Step S32: The HVC attitude conversion unit 23 converts the attitude of the received substrates W from a horizontal attitude to a vertical attitude all at once, and passes them to the pusher mechanism 25. The HVC attitude conversion unit 23 then receives another set of substrates W from a carrier C different from the carrier C that contained the converted substrates W, from the first substrate transport mechanism HTR, and converts the attitude of the substrates W from a horizontal attitude to a vertical attitude. The converted substrates W are also passed to the pusher mechanism 25. In this way, batch assembly is performed on the substrates W arranged at full pitch, and two carriers' worth of substrates W are arranged at half pitch on the pusher 25A. The lot created in this way is transported by the pusher mechanism 25 to the substrate transfer position PP defined in the transfer block 5.

Step S33: The second substrate transport mechanism WTR receives the lot waiting at the substrate transfer position PP from the pusher mechanism 25 and transfers it to the lifter LF6 waiting above the batch chemical processing bath CHB6 in the sixth batch processing unit BPU6. At this time, the lot may pass through the dry lot support section 33 before being placed on the lifter LF6. The reason the lot is transferred to the lifter LF6 is to subject the lot to phosphoric acid treatment.

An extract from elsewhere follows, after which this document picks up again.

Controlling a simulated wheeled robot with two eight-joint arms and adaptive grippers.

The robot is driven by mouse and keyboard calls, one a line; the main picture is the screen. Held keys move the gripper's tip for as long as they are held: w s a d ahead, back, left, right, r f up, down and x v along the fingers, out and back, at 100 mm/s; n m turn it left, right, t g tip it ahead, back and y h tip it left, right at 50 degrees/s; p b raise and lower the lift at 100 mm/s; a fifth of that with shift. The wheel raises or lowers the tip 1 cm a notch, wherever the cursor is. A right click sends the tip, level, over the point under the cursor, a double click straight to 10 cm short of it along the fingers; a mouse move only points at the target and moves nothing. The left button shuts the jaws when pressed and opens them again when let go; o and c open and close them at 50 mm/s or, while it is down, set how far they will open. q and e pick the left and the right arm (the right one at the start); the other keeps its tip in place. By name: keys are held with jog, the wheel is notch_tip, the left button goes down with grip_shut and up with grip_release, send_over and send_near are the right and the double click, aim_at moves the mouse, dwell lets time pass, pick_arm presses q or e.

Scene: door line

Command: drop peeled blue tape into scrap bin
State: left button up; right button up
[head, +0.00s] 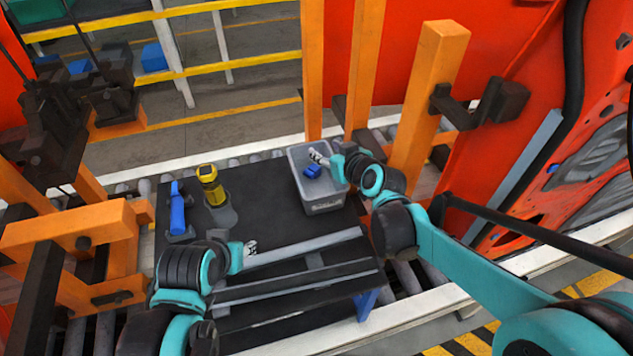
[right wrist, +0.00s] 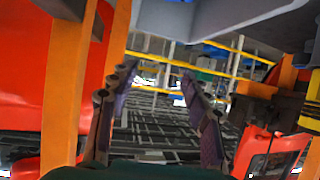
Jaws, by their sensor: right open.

Therefore, the lot may be transferred to any of the lifters LF2 to LF6 involved in the phosphoric acid treatment. The following description will be given assuming that the lot has been transferred to the lifter LF6.

The lifter LF6 then descends to the immersion position and performs batch phosphate treatment on the lot. After phosphate treatment, the lot is returned by the lifter LF6 to the space above the batch chemical treatment bath CHB6 and handed over to the second substrate transport mechanism WTR. The second substrate transport mechanism WTR hands the lot over to the lifter LF1, which is waiting above the batch rinse treatment bath ONB in the first batch processing unit BPU1. The lifter LF1 then descends to the immersion position and the lot is subjected to batch rinsing treatment. This completes the batch processing sequence. After batch treatment, the lot is returned by the lifter LF1 to the space above the batch chemical treatment bath CHB6 and handed over to the second substrate transport mechanism WTR.

Step S34: The second substrate transport mechanism WTR delivers the batch-processed lot to the lifter LF65 waiting at the load position IP. The lifter LF65 then descends to the immersion position in the lot standby tank 65, where the lot waits in the pure water. When transporting multiple substrates W from the lot standby tank 65 to the immersion tank 73 of the submersible posture conversion unit 55, the lifter LF65 first moves the lot from the immersion position to the load position IP. The full-pitch array substrate transport mechanism STR receives the vertically oriented substrate array from the lifter LF65 at the load position IP and transports it in the Y direction (to the right). As described above, the full-pitch array substrate transport mechanism STR cannot transport all 50 substrates W that make up a lot at once, so two transport operations are required to transport all of the substrates W that make up a lot to the submersible posture conversion unit 55. The second transport operation by the full-pitch array substrate transport mechanism STR is performed after all of the substrates W transported in the first transport operation have been removed from the immersion tank 73.

The pusher 55A, which was located at the bottom of the immersion tank 73 of the underwater posture change unit 55, rises and receives the substrate row from the full-pitch array substrate transport mechanism STR, which is waiting above the immersion tank 73. The pusher 55A then descends to transfer the substrate row to the inversion chuck 71.

Figure 31 illustrates how multiple substrates W are transported together in steps S11 to S14.

Step S35: After receiving the row of substrates, the inversion chuck 71 rotates left or right to convert the vertically positioned substrates W into a horizontal position all at once.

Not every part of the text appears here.